■ GIVEN REQUEST ■
In the records below, find each line with the word "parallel" and copy it.
__________________________________________________
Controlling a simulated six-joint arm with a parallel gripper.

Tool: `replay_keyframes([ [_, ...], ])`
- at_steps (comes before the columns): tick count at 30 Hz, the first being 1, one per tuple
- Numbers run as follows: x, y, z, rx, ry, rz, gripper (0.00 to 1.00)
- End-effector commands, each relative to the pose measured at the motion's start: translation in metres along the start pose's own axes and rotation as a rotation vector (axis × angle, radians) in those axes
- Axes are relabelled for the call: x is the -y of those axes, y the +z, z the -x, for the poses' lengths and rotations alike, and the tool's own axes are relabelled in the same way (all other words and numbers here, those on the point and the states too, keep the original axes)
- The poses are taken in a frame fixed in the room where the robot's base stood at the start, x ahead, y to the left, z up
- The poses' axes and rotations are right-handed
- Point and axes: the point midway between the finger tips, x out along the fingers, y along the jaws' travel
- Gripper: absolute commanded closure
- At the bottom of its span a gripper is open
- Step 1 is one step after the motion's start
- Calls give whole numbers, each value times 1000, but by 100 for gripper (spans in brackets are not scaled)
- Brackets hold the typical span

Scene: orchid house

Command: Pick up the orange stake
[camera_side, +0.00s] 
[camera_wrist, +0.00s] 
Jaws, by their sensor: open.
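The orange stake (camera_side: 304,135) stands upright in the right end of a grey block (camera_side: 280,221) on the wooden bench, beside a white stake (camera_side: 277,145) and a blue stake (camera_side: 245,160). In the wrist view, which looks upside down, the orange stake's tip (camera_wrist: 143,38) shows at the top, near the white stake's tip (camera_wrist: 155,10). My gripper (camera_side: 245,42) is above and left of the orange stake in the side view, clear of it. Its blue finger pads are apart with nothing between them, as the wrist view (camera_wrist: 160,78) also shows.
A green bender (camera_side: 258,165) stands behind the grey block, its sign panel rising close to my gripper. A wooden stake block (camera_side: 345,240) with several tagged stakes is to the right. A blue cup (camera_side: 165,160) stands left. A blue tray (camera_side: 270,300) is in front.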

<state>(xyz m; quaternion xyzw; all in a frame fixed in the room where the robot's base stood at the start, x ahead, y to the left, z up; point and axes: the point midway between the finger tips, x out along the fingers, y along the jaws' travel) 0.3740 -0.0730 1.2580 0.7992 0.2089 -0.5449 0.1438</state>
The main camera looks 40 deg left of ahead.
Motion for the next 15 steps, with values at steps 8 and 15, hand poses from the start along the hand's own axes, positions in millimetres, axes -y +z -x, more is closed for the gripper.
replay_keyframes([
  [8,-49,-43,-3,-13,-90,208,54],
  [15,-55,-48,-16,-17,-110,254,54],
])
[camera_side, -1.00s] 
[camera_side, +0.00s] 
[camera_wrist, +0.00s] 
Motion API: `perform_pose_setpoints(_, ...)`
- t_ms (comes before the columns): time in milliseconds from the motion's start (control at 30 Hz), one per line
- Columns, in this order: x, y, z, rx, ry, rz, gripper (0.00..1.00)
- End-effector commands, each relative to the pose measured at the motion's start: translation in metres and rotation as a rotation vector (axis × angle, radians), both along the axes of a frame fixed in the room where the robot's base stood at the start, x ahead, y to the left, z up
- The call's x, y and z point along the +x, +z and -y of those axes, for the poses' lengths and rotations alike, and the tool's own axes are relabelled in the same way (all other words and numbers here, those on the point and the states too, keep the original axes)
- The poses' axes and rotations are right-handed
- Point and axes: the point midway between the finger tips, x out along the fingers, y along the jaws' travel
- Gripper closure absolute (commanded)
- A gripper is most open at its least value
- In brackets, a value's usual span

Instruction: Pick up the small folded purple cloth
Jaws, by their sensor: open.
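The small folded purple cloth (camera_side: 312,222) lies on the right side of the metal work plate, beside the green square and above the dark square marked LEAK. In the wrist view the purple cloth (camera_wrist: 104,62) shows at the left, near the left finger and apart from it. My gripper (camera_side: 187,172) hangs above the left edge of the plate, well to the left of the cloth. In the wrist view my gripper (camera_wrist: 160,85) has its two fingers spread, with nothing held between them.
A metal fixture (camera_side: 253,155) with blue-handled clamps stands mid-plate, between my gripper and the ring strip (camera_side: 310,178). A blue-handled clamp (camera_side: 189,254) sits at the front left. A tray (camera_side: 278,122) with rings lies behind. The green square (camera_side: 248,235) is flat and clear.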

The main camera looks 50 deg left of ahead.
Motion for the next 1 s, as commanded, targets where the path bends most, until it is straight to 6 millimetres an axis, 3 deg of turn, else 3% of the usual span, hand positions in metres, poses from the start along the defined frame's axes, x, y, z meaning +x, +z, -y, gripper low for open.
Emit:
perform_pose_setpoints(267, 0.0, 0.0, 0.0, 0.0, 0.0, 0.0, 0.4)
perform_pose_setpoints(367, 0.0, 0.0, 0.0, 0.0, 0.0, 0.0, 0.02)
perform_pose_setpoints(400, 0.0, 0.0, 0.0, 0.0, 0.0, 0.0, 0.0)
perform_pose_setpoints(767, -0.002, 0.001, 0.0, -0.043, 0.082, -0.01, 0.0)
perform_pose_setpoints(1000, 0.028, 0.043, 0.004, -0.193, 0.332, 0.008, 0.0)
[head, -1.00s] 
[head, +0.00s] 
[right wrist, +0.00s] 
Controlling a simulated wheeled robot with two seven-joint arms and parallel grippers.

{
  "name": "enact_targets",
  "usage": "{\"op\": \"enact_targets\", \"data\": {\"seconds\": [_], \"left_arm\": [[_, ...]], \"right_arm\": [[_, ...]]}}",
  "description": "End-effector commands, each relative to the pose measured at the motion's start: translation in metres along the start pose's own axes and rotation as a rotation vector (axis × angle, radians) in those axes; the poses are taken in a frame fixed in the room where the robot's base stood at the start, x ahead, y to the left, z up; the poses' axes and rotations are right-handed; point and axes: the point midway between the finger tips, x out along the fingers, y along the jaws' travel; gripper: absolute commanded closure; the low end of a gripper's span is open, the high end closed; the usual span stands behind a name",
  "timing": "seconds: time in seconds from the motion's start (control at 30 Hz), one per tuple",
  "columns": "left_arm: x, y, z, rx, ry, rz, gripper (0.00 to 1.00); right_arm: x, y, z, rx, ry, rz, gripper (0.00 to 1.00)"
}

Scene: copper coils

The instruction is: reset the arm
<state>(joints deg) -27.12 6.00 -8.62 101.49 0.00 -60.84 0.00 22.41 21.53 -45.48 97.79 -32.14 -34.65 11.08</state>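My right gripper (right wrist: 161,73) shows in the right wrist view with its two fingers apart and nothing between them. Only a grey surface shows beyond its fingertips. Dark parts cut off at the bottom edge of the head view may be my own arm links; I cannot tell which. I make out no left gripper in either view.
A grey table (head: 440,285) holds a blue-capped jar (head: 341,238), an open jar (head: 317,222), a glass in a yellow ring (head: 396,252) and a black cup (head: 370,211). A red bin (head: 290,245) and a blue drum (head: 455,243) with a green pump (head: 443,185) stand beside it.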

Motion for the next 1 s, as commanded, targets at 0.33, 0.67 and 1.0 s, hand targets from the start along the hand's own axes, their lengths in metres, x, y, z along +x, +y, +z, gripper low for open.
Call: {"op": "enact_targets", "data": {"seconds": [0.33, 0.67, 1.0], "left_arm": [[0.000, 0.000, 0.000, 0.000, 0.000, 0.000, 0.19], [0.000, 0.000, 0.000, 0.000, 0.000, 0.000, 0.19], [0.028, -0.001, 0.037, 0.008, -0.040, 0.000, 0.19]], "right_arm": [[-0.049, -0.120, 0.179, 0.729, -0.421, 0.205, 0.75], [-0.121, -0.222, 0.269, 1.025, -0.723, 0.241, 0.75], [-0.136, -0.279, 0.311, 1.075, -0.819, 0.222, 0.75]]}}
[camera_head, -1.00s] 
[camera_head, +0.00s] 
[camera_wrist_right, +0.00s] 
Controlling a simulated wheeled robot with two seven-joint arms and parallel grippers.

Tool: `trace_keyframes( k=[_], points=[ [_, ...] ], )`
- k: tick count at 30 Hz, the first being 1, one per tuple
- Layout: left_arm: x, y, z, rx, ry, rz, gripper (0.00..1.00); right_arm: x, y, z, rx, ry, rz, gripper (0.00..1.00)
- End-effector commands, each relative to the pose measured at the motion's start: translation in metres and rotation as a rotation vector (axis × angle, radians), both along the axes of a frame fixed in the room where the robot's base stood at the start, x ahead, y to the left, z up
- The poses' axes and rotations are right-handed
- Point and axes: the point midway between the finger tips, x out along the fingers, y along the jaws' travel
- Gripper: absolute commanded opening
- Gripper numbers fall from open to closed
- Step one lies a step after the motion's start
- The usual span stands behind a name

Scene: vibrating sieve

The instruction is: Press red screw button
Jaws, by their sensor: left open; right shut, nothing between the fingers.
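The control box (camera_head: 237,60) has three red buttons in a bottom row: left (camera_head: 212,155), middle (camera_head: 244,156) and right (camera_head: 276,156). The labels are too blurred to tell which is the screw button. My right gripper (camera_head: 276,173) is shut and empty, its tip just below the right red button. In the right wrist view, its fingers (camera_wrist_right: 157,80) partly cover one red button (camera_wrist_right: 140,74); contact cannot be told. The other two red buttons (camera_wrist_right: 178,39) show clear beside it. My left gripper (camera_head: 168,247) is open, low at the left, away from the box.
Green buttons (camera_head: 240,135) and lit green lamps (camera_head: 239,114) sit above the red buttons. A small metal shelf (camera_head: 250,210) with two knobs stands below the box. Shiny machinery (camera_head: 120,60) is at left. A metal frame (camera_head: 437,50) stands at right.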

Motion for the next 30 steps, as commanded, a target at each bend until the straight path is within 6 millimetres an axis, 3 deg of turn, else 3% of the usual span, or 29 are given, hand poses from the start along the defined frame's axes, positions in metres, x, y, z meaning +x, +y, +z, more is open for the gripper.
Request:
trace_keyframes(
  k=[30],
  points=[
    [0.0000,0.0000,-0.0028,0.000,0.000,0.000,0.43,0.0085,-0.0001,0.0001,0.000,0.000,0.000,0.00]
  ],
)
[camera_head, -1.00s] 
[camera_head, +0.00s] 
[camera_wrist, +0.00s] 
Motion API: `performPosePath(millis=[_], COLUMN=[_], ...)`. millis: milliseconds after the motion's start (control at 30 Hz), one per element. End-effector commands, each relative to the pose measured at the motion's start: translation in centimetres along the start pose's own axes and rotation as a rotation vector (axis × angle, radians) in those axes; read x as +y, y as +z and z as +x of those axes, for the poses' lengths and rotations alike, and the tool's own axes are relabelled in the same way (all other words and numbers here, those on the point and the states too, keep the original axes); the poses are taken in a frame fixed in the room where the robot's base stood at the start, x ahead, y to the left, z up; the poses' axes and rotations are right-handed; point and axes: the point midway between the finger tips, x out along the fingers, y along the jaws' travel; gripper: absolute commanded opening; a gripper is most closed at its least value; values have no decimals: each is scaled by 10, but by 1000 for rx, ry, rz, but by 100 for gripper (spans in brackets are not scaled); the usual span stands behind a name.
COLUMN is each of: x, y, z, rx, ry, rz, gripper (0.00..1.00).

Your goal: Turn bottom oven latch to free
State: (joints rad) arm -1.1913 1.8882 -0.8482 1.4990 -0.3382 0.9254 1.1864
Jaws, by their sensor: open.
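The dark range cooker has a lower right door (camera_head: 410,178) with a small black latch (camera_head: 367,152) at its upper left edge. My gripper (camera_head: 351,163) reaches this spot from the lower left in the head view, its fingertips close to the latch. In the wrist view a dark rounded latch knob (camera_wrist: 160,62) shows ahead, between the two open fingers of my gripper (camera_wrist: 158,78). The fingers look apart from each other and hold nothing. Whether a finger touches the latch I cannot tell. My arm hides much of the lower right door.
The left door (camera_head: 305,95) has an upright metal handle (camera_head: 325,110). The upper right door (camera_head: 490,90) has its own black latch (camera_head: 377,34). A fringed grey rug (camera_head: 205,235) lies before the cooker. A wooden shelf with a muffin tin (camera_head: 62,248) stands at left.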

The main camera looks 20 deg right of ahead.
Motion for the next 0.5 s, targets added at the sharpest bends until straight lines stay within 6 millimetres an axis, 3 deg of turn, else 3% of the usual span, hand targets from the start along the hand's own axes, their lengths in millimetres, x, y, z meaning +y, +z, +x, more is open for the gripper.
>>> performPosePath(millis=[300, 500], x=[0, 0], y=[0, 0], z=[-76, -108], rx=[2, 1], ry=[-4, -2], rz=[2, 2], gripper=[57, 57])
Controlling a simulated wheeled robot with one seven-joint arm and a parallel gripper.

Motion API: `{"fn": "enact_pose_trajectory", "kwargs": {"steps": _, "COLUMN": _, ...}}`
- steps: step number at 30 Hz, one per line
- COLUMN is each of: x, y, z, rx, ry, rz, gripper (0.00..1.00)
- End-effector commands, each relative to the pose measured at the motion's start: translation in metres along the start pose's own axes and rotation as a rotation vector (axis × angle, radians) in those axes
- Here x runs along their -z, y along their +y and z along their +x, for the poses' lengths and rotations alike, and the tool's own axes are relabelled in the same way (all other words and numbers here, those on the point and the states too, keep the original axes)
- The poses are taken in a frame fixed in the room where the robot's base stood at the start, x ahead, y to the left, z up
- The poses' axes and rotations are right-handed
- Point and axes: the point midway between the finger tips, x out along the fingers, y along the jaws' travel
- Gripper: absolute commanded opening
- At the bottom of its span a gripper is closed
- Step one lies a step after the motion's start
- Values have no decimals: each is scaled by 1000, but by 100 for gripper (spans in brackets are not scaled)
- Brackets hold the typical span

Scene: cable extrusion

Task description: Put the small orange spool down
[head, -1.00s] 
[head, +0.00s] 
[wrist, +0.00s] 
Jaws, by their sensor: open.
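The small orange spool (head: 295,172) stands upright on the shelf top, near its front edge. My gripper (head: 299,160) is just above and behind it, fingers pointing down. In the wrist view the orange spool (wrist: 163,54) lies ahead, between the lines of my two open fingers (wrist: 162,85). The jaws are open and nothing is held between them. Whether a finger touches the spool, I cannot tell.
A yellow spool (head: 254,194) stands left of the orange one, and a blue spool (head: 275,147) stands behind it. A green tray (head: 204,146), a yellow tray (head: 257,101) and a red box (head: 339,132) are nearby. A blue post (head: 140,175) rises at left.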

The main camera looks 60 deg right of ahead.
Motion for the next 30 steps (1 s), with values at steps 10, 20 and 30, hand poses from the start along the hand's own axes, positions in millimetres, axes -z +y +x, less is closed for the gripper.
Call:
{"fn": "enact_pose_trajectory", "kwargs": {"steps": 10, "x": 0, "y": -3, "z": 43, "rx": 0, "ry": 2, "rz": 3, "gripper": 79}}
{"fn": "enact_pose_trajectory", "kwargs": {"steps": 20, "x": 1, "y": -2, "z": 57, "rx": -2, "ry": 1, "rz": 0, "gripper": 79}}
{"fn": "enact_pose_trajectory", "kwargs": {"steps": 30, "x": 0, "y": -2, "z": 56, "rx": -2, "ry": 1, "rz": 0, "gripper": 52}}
__________________________________________________
■ WRITTEN RESPONSE ■
Controlling a simulated six-joint arm with a parallel gripper.
Controlling a simulated wheeled robot with two seven-joint arms and parallel grippers.
Controlling a simulated wheeled robot with two seven-joint arms and parallel grippers.
Controlling a simulated wheeled robot with one seven-joint arm and a parallel gripper.

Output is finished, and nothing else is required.